The idea would be that these officers would primarily respond to events and issues such as protests, which Stubbs said are becoming more frequent.

“Every year, we plan for Canada Day because that’s all hands on deck and we all know that, and that’ll continue — it comes every year — but there seems to be more and more of these major events that seem to be popping up every month,” he said. “I just don’t see it getting any better, in terms of that frequency.”

The 2024 federal budget included $50 million in federal funding to the Ottawa Police Service over the next five years to “enhance security” in the area around Parliament Hill, on Wellington Street and Sparks Street, and around the Justice and Confederation buildings.

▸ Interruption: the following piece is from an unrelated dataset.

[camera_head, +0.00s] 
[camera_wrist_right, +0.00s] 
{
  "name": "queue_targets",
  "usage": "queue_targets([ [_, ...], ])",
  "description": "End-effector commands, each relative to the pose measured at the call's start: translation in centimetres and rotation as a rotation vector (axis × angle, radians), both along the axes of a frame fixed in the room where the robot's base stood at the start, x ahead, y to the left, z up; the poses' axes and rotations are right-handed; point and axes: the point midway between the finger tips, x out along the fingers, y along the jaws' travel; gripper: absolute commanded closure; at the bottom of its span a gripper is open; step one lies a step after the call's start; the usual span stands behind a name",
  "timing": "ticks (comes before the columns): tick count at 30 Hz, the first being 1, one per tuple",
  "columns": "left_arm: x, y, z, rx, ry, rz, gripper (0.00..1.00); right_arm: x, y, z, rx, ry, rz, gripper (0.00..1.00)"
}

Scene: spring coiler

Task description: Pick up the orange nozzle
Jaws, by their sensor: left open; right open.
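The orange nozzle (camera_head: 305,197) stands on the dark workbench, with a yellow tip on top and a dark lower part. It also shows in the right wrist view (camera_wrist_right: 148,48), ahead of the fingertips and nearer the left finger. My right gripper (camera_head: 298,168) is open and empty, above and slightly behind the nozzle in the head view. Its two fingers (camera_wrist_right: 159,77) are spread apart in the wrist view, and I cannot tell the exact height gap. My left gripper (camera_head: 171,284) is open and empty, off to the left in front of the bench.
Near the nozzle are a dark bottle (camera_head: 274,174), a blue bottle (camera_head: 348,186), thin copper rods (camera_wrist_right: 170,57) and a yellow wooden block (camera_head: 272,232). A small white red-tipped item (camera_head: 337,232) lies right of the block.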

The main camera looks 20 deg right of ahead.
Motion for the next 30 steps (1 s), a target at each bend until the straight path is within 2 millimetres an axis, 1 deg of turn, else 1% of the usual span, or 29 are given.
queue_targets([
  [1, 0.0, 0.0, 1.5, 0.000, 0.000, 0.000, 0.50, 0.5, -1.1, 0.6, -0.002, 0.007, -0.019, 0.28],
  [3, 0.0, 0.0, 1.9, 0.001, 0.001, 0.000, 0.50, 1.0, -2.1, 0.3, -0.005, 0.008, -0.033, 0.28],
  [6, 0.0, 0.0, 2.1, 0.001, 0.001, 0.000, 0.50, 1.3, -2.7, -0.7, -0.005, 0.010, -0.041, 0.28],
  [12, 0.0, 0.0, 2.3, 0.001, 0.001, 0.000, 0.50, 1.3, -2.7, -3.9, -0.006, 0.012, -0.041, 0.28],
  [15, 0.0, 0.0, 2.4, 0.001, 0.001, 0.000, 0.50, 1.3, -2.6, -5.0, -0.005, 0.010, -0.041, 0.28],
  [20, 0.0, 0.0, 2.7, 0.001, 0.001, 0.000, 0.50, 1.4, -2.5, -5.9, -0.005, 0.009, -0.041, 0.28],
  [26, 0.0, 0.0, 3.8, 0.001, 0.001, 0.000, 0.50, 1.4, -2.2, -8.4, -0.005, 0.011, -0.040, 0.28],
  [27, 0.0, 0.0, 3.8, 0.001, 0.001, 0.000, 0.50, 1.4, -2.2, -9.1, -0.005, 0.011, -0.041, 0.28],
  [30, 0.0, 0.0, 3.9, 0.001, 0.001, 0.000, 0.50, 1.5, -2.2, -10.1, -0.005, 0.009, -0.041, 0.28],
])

Discussions around policing areas that are not the jurisdiction of the Parliamentary Protective Service have been ongoing since the 2022 Freedom Convoy protest, which shut down Wellington Street and many other parts of downtown for three weeks. The Ottawa Police Service was in charge of policing nearly all areas where the protesters were encamped.

A “federal district” might also keep officers from other parts of the city, particularly rural areas, from having to go downtown to assist in policing duties, Stubbs suggested.

“There’s no doubt that sometimes in the rural communities, that they sometimes get tapped, but often it is in the downtown core,” he said. “But it will take time. A couple of years. We’ll have to build this up.”

Stubbs also mentioned that the police service is working to hire more than 400 new officers between now and 2026, but he said funding, finding recruits, and ensuring there are enough spaces at the Ontario Police College for those recruits are all challenges in reaching that goal.

Last year, the police force hired 87 new recruits, falling short of its goal of 107. Thirty-two new recruits were hired in the first three months of 2024.